Saturday, September 10, 2016

A Comparison of A Contract with God, by Will Eisner, and Blankets, by Craig Thompson


A Contract with God, by Will Eisner, and Blankets, by Craig Thompson, are two graphic novels that share many similarities, even if those similarities occur on vastly different levels. In Eisner’s A Contract with God, the story focuses on Frimme Hersh, a young boy who is repeatedly told that “God will reward [him]” as a result of his good works among the members of his village and, later, New York. After tragedy befalls him, he breaks his ambiguous “contract with God” that certainly had everything to do with him ensuring that He would indeed reward him for his good works, as long as he continued to do them. This leads to a life of greed and promiscuity until he eventually tries to return to an absolutely certain understanding with God, in which faith plays no part. In Thompson’s autobiographical Blankets, a similar plot plays out. A little boy is promised that by “asking Jesus into his heart,” he will be saved no matter what, and comes to lean on that belief. When uncertainty and eventual heartbreak find their way to him through the first love of his life, Raina, Thompson loses that hope and his faith. Both graphic novels focus on the hopes and dreams of childhood playing a large part in the process of growing up and the adults we become as a result of them, but neither are hopeful stories (A Contract with God is blithely satirical, at best). Both paint a grim picture of religion (with most of the people playing the secondary roles are sampled from one extreme or the other), and prove that there can be no hope without faith. A Contract with God and Blankets paint  grim, unornamented pictures of the conceptions of children and the common faithlessness of the adults into which these children grow.

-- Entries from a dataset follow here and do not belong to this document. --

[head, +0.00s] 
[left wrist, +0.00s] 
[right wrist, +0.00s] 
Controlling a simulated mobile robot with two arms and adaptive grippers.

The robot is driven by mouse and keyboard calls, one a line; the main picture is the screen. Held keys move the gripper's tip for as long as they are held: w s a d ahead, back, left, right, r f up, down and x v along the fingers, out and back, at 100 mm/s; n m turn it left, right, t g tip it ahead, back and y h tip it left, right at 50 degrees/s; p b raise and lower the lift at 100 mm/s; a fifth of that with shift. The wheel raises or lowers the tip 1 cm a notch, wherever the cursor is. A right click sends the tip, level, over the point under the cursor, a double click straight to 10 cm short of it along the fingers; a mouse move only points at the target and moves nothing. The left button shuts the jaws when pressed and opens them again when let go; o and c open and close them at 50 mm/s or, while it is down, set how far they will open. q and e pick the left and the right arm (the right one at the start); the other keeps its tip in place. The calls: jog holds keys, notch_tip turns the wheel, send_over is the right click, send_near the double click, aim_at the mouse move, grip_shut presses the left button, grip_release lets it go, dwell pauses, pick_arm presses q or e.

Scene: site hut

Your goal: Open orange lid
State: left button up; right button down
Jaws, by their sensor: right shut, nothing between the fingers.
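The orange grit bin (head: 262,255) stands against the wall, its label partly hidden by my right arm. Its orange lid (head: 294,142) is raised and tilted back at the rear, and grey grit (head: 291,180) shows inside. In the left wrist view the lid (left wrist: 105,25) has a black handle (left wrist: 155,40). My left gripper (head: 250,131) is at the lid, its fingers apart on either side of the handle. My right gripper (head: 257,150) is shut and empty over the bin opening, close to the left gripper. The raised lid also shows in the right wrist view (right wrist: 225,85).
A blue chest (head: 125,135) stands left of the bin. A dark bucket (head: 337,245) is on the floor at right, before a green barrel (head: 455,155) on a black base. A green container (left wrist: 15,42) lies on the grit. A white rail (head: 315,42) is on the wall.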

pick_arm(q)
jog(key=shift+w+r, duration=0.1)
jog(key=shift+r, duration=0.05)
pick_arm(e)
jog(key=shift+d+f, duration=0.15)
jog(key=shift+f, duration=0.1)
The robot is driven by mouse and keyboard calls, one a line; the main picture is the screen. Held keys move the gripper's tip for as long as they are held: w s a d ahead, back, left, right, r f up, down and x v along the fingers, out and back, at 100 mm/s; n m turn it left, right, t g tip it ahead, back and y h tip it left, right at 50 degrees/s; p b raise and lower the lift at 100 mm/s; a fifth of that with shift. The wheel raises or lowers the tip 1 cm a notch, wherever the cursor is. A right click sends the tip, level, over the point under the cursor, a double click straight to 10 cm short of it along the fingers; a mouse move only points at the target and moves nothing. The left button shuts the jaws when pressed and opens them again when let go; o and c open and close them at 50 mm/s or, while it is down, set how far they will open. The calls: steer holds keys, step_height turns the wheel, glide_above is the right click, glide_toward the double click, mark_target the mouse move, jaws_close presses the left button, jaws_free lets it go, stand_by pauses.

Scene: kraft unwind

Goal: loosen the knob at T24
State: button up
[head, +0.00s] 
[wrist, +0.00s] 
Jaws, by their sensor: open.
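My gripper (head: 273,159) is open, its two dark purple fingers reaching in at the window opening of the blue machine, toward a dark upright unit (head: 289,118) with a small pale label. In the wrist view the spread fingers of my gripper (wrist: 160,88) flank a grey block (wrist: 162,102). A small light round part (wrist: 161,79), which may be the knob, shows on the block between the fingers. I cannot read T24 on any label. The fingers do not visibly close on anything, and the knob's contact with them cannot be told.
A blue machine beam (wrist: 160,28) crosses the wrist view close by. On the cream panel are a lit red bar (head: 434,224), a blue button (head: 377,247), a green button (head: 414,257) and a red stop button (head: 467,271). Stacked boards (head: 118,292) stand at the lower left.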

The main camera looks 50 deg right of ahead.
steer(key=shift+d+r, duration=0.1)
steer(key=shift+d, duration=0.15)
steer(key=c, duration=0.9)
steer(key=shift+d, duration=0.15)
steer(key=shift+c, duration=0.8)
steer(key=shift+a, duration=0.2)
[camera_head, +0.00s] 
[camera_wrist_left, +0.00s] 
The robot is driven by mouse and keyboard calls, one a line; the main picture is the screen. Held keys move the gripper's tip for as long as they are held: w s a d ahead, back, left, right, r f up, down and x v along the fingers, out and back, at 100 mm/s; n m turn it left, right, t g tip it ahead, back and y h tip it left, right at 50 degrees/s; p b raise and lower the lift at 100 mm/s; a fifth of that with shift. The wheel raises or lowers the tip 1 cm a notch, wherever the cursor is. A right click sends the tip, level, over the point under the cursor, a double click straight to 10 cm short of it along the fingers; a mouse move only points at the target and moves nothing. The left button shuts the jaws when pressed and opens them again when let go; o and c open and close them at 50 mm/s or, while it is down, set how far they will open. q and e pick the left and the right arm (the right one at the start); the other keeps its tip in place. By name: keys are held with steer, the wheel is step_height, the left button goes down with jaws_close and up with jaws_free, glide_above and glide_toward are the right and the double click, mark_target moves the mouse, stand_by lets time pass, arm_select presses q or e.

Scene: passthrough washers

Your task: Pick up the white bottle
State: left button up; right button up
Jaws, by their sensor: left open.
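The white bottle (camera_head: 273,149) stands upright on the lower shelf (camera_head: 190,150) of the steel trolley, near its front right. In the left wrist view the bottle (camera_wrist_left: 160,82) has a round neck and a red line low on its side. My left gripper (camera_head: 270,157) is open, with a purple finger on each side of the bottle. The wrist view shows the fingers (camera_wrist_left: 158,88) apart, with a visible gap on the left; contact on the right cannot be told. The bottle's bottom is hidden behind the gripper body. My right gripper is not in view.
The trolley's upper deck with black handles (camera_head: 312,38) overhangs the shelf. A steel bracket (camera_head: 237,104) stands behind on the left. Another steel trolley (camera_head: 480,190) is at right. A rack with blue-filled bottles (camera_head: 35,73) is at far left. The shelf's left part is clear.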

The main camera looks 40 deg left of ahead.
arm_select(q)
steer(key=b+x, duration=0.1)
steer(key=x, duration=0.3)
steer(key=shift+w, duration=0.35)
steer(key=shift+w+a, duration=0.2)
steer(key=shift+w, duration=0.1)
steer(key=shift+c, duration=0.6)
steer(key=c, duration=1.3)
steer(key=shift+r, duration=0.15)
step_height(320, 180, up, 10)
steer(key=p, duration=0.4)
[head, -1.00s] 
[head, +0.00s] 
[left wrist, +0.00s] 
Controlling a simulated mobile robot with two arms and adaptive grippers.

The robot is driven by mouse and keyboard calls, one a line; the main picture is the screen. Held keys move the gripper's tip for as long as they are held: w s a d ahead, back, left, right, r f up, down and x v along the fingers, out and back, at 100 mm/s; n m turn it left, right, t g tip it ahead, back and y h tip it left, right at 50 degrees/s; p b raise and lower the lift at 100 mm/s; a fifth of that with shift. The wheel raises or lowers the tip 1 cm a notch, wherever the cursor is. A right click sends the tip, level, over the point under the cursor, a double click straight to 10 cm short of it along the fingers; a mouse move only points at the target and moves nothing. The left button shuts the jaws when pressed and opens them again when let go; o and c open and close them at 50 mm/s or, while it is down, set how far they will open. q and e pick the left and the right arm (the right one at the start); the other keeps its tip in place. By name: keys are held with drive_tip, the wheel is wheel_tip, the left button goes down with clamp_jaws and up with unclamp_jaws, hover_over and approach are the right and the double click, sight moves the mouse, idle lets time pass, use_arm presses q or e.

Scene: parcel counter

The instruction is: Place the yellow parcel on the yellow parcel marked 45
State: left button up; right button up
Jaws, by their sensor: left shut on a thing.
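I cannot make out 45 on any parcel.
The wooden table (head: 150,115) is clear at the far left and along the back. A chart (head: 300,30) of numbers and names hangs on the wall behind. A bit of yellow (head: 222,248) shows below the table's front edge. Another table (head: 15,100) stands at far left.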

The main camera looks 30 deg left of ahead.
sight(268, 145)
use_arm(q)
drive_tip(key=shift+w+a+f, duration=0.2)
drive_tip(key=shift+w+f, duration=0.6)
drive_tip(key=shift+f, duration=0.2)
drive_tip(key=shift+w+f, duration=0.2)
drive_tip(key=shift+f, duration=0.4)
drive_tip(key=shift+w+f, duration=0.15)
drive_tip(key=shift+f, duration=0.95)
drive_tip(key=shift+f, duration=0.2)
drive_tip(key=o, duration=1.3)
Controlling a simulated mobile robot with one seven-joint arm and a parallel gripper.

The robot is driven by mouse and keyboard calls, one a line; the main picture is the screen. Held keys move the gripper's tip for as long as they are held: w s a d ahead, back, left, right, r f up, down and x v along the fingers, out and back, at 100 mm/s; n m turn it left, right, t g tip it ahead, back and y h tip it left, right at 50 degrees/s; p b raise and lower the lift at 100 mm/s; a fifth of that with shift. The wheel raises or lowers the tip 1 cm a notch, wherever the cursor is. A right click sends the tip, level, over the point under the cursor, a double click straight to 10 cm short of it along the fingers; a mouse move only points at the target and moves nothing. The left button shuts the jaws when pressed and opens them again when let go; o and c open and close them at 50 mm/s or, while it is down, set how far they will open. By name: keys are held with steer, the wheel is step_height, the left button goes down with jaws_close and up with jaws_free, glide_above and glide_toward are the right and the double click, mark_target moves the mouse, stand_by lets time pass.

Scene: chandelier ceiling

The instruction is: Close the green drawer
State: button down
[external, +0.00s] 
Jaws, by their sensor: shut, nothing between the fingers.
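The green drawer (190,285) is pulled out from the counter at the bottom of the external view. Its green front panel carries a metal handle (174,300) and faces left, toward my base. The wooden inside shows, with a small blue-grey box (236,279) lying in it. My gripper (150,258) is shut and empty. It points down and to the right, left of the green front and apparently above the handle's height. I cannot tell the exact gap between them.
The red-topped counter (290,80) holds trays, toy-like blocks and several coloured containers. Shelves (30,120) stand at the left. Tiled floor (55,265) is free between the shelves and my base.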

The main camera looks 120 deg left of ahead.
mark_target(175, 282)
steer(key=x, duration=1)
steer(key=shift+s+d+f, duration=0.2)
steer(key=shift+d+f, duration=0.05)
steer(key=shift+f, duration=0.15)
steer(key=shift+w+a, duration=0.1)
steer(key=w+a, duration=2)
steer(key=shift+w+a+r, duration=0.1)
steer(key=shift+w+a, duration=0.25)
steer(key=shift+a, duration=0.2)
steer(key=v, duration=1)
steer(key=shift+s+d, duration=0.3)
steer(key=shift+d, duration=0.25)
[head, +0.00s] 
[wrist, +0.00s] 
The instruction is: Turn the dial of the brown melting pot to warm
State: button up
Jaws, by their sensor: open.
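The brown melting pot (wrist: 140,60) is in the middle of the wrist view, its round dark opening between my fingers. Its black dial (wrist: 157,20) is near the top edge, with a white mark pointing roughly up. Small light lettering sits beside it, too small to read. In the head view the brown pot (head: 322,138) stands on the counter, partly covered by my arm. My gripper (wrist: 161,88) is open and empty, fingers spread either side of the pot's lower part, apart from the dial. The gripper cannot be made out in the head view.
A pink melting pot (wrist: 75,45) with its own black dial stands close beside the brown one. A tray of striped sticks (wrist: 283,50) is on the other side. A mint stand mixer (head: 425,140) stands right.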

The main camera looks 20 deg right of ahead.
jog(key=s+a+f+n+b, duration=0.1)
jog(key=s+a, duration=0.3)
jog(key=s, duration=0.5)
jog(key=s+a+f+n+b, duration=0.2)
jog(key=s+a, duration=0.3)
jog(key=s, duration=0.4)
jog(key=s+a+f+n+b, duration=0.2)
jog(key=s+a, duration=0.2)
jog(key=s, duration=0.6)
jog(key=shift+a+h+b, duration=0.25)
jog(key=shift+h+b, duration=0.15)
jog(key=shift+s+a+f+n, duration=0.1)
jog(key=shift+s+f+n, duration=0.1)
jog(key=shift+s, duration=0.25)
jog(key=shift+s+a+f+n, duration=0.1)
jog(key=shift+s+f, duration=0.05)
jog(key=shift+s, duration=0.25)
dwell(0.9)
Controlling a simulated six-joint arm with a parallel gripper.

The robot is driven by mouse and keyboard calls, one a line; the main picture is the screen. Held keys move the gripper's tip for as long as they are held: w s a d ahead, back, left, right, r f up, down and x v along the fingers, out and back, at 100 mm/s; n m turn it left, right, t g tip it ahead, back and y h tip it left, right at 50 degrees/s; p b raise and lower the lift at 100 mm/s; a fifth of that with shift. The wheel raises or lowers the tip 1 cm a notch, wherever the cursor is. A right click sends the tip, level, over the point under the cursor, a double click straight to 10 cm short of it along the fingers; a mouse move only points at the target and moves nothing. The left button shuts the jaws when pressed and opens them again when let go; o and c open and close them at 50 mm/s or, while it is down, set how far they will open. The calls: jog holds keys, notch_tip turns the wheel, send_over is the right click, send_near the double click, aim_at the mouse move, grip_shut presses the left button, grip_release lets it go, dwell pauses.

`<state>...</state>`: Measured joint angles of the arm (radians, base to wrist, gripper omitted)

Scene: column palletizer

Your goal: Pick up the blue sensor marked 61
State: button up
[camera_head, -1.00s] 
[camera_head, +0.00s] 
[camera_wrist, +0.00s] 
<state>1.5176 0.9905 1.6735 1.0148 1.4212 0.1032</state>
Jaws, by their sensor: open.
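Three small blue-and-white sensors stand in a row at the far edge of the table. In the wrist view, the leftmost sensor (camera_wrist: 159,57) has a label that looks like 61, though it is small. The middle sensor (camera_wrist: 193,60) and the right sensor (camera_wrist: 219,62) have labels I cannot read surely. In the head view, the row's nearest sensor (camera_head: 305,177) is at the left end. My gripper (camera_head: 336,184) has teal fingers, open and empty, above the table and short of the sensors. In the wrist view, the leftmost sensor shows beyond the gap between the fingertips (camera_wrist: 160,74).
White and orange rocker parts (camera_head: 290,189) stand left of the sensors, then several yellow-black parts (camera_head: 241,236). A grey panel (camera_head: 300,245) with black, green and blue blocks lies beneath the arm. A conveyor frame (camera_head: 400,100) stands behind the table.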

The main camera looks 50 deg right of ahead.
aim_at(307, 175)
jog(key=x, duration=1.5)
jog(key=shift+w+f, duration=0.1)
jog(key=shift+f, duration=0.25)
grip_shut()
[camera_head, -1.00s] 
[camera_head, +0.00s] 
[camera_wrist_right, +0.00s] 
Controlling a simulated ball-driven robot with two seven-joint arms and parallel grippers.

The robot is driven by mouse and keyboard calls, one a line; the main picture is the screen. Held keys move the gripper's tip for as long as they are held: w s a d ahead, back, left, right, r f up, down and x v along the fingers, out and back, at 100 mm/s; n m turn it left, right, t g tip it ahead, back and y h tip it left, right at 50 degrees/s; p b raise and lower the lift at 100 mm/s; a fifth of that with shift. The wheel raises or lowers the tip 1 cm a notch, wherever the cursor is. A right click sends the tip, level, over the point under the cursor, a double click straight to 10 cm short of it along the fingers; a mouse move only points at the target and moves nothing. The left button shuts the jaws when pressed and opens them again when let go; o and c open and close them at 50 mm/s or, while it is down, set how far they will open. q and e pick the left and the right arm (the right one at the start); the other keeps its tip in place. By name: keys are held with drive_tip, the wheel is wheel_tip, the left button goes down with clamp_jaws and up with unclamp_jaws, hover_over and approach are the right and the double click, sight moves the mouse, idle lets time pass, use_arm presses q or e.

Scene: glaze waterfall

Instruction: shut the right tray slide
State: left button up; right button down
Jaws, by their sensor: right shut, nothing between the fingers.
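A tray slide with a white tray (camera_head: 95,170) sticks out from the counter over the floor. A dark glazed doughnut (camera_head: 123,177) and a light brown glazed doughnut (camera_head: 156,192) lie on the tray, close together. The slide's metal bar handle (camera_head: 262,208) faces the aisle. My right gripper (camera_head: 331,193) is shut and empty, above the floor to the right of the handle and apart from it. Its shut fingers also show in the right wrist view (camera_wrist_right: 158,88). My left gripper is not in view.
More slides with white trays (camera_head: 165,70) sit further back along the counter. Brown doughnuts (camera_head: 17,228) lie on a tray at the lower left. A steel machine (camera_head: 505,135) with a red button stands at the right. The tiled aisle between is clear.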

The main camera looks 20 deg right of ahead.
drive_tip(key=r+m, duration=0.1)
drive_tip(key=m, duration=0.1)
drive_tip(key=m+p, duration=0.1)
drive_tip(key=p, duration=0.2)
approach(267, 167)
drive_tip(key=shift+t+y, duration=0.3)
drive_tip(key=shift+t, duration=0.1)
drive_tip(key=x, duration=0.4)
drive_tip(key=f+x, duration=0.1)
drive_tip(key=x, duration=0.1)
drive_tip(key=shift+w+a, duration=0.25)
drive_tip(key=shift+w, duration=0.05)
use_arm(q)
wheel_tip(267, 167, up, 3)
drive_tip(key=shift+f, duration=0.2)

Thursday, September 8, 2016

Tintin in "The Blue Lotus"


The Adventures of Tintin, by Hergé, is a charming comic with many facets. The story “The Blue Lotus,” may be a children’s comic, but Hergé deals with some very mature issues throughout the story. Racism had almost always played a large part in comics throughout the early and middle 20th century, but here the author decides to confront some of those stereotypes – especially those dealing with the Chinese – and dispels them. Tintin comes across as a very mature, clear-sighted boy who is not afraid to go against a person he knows to be in the wrong, even if that person is an adult. On top of the very “grown up” theme of cultural ignorance, “The Blue Lotus” focuses on the main character’s struggle to thwart a drug dealer, further deepening the already rich subject matter of the narrative. The storyline is anything but a line drawn between Point A and Point B. There are several plot twists that good investigative stories demand. The illustrations of the comic are simple, with little or no shading, bright colors, and easily, simply drawn characters. The backgrounds are abstracted to a level of easily understood cartoons of the real-life objects being depicted. That is not to say that the drawings are childish or unattractive in their simplicity, there are some exceedingly beautiful large panels, especially those used as establishing shots when new cities were introduced. The Adventures of Tintin: “The Blue Lotus,” by Hergé, was a pleasantly surprising reading experience with even more charm than I expected to encounter in this comic.